[START OF Items]

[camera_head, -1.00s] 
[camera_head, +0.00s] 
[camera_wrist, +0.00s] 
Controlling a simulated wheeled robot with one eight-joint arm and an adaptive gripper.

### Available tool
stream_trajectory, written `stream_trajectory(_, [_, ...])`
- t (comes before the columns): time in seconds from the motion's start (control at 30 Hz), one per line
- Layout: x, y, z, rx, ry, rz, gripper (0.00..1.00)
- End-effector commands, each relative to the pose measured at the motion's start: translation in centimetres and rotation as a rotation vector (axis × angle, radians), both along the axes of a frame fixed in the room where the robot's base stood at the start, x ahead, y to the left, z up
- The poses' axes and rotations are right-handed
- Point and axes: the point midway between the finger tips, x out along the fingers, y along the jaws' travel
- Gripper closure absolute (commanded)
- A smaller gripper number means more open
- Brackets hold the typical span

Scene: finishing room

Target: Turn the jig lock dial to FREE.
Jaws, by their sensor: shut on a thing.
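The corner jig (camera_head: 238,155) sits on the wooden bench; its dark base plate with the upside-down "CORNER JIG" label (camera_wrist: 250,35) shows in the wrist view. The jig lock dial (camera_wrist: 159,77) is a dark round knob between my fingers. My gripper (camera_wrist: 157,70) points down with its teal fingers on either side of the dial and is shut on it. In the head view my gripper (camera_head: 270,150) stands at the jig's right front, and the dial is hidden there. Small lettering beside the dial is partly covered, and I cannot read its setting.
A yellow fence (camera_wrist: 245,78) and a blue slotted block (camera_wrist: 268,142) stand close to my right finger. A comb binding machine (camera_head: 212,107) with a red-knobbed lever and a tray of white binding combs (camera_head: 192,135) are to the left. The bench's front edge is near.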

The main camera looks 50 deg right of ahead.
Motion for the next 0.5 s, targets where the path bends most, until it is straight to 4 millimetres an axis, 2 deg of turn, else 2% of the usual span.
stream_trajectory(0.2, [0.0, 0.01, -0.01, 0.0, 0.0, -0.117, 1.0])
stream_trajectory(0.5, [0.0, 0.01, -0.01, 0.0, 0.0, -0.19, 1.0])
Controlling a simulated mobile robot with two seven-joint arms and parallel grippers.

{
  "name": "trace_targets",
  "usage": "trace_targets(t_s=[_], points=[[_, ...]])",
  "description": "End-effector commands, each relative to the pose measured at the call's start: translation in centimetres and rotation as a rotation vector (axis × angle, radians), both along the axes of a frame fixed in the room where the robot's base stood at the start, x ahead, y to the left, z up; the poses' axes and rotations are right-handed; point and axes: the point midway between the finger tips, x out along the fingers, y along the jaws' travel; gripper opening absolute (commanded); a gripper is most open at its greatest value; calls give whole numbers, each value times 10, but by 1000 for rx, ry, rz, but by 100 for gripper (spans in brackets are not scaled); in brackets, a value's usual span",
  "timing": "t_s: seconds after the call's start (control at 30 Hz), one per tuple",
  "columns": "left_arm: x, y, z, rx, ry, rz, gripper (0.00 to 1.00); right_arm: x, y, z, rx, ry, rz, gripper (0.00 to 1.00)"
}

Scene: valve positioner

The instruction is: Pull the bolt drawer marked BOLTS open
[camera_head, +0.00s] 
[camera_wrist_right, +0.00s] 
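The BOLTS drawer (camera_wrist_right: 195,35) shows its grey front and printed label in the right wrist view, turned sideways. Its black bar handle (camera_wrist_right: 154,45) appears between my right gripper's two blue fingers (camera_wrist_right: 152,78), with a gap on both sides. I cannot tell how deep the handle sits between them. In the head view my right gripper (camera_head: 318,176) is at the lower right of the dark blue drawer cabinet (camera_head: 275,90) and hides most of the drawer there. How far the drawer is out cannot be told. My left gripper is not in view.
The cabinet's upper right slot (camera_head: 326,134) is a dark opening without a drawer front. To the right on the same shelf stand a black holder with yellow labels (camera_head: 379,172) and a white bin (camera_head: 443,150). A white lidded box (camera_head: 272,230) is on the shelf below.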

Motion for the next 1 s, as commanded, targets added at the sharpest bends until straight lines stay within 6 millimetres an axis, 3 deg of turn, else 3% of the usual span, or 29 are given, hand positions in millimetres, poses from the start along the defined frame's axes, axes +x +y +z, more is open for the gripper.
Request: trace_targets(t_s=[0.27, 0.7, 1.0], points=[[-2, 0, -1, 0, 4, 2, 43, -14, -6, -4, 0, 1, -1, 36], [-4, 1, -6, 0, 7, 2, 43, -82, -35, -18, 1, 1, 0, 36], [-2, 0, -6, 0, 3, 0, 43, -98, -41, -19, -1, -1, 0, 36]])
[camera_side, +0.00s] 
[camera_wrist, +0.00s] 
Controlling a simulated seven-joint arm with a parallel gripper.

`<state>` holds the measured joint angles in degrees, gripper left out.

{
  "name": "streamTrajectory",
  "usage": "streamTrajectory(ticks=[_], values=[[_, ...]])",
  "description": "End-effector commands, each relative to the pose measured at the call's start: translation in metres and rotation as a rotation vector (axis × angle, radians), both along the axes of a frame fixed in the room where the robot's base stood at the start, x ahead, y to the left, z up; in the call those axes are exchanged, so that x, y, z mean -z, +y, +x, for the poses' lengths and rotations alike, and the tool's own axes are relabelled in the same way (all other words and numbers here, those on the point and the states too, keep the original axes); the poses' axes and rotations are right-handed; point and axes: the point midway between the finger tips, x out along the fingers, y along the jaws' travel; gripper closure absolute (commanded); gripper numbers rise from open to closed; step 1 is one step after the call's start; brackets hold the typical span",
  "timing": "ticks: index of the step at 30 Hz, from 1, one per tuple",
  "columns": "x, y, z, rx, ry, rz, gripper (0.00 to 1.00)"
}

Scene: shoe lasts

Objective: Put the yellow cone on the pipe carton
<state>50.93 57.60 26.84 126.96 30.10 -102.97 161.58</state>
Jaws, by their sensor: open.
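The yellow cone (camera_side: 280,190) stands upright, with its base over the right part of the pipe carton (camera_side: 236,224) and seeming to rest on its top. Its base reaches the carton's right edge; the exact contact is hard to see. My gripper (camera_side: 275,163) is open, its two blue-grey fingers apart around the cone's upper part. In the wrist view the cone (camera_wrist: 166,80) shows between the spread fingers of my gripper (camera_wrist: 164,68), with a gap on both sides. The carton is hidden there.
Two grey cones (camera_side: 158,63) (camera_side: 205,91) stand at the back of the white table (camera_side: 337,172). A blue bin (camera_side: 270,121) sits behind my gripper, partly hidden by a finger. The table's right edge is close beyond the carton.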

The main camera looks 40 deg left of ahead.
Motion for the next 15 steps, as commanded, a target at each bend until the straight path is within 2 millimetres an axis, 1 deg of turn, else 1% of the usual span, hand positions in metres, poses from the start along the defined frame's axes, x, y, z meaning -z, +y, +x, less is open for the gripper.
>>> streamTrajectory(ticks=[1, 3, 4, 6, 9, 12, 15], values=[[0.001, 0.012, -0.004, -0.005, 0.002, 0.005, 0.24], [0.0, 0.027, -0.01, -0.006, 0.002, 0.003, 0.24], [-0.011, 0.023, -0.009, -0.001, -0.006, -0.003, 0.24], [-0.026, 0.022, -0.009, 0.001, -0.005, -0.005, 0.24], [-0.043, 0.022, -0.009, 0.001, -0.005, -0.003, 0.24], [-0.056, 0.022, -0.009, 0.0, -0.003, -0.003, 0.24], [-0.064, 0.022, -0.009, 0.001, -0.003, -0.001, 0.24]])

[END OF Items]

* [Instructions to follow]:
Transcribe all lines as written.

* [Response below]:
[camera_head, -1.00s] 
[camera_head, +0.00s] 
[camera_wrist, +0.00s] 
Controlling a simulated wheeled robot with one eight-joint arm and an adaptive gripper.

### Available tool
stream_trajectory, written `stream_trajectory(_, [_, ...])`
- t (comes before the columns): time in seconds from the motion's start (control at 30 Hz), one per line
- Layout: x, y, z, rx, ry, rz, gripper (0.00..1.00)
- End-effector commands, each relative to the pose measured at the motion's start: translation in centimetres and rotation as a rotation vector (axis × angle, radians), both along the axes of a frame fixed in the room where the robot's base stood at the start, x ahead, y to the left, z up
- The poses' axes and rotations are right-handed
- Point and axes: the point midway between the finger tips, x out along the fingers, y along the jaws' travel
- Gripper closure absolute (commanded)
- A smaller gripper number means more open
- Brackets hold the typical span

Scene: finishing room

Target: Turn the jig lock dial to FREE.
Jaws, by their sensor: shut on a thing.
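The corner jig (camera_head: 238,155) sits on the wooden bench; its dark base plate with the upside-down "CORNER JIG" label (camera_wrist: 250,35) shows in the wrist view. The jig lock dial (camera_wrist: 159,77) is a dark round knob between my fingers. My gripper (camera_wrist: 157,70) points down with its teal fingers on either side of the dial and is shut on it. In the head view my gripper (camera_head: 270,150) stands at the jig's right front, and the dial is hidden there. Small lettering beside the dial is partly covered, and I cannot read its setting.
A yellow fence (camera_wrist: 245,78) and a blue slotted block (camera_wrist: 268,142) stand close to my right finger. A comb binding machine (camera_head: 212,107) with a red-knobbed lever and a tray of white binding combs (camera_head: 192,135) are to the left. The bench's front edge is near.

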The main camera looks 50 deg right of ahead.
Motion for the next 0.5 s, targets where the path bends most, until it is straight to 4 millimetres an axis, 2 deg of turn, else 2% of the usual span.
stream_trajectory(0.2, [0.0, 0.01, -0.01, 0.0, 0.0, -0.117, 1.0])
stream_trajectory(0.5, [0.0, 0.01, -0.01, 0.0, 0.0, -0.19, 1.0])
Controlling a simulated mobile robot with two seven-joint arms and parallel grippers.

{
  "name": "trace_targets",
  "usage": "trace_targets(t_s=[_], points=[[_, ...]])",
  "description": "End-effector commands, each relative to the pose measured at the call's start: translation in centimetres and rotation as a rotation vector (axis × angle, radians), both along the axes of a frame fixed in the room where the robot's base stood at the start, x ahead, y to the left, z up; the poses' axes and rotations are right-handed; point and axes: the point midway between the finger tips, x out along the fingers, y along the jaws' travel; gripper opening absolute (commanded); a gripper is most open at its greatest value; calls give whole numbers, each value times 10, but by 1000 for rx, ry, rz, but by 100 for gripper (spans in brackets are not scaled); in brackets, a value's usual span",
  "timing": "t_s: seconds after the call's start (control at 30 Hz), one per tuple",
  "columns": "left_arm: x, y, z, rx, ry, rz, gripper (0.00 to 1.00); right_arm: x, y, z, rx, ry, rz, gripper (0.00 to 1.00)"
}

Scene: valve positioner

The instruction is: Pull the bolt drawer marked BOLTS open
[camera_head, +0.00s] 
[camera_wrist_right, +0.00s] 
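The BOLTS drawer (camera_wrist_right: 195,35) shows its grey front and printed label in the right wrist view, turned sideways. Its black bar handle (camera_wrist_right: 154,45) appears between my right gripper's two blue fingers (camera_wrist_right: 152,78), with a gap on both sides. I cannot tell how deep the handle sits between them. In the head view my right gripper (camera_head: 318,176) is at the lower right of the dark blue drawer cabinet (camera_head: 275,90) and hides most of the drawer there. How far the drawer is out cannot be told. My left gripper is not in view.
The cabinet's upper right slot (camera_head: 326,134) is a dark opening without a drawer front. To the right on the same shelf stand a black holder with yellow labels (camera_head: 379,172) and a white bin (camera_head: 443,150). A white lidded box (camera_head: 272,230) is on the shelf below.

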Motion for the next 1 s, as commanded, targets added at the sharpest bends until straight lines stay within 6 millimetres an axis, 3 deg of turn, else 3% of the usual span, or 29 are given, hand positions in millimetres, poses from the start along the defined frame's axes, axes +x +y +z, more is open for the gripper.
Request: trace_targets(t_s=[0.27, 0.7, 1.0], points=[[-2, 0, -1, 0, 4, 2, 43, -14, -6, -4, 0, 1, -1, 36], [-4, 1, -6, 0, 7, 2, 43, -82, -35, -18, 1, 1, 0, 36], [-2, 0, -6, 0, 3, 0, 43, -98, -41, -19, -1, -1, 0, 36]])
[camera_side, +0.00s] 
[camera_wrist, +0.00s] 
Controlling a simulated seven-joint arm with a parallel gripper.

`<state>` holds the measured joint angles in degrees, gripper left out.

{
  "name": "streamTrajectory",
  "usage": "streamTrajectory(ticks=[_], values=[[_, ...]])",
  "description": "End-effector commands, each relative to the pose measured at the call's start: translation in metres and rotation as a rotation vector (axis × angle, radians), both along the axes of a frame fixed in the room where the robot's base stood at the start, x ahead, y to the left, z up; in the call those axes are exchanged, so that x, y, z mean -z, +y, +x, for the poses' lengths and rotations alike, and the tool's own axes are relabelled in the same way (all other words and numbers here, those on the point and the states too, keep the original axes); the poses' axes and rotations are right-handed; point and axes: the point midway between the finger tips, x out along the fingers, y along the jaws' travel; gripper closure absolute (commanded); gripper numbers rise from open to closed; step 1 is one step after the call's start; brackets hold the typical span",
  "timing": "ticks: index of the step at 30 Hz, from 1, one per tuple",
  "columns": "x, y, z, rx, ry, rz, gripper (0.00 to 1.00)"
}

Scene: shoe lasts

Objective: Put the yellow cone on the pipe carton
<state>50.93 57.60 26.84 126.96 30.10 -102.97 161.58</state>
Jaws, by their sensor: open.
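The yellow cone (camera_side: 280,190) stands upright, with its base over the right part of the pipe carton (camera_side: 236,224) and seeming to rest on its top. Its base reaches the carton's right edge; the exact contact is hard to see. My gripper (camera_side: 275,163) is open, its two blue-grey fingers apart around the cone's upper part. In the wrist view the cone (camera_wrist: 166,80) shows between the spread fingers of my gripper (camera_wrist: 164,68), with a gap on both sides. The carton is hidden there.
Two grey cones (camera_side: 158,63) (camera_side: 205,91) stand at the back of the white table (camera_side: 337,172). A blue bin (camera_side: 270,121) sits behind my gripper, partly hidden by a finger. The table's right edge is close beyond the carton.

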The main camera looks 40 deg left of ahead.
Motion for the next 15 steps, as commanded, a target at each bend until the straight path is within 2 millimetres an axis, 1 deg of turn, else 1% of the usual span, hand positions in metres, poses from the start along the defined frame's axes, x, y, z meaning -z, +y, +x, less is open for the gripper.
>>> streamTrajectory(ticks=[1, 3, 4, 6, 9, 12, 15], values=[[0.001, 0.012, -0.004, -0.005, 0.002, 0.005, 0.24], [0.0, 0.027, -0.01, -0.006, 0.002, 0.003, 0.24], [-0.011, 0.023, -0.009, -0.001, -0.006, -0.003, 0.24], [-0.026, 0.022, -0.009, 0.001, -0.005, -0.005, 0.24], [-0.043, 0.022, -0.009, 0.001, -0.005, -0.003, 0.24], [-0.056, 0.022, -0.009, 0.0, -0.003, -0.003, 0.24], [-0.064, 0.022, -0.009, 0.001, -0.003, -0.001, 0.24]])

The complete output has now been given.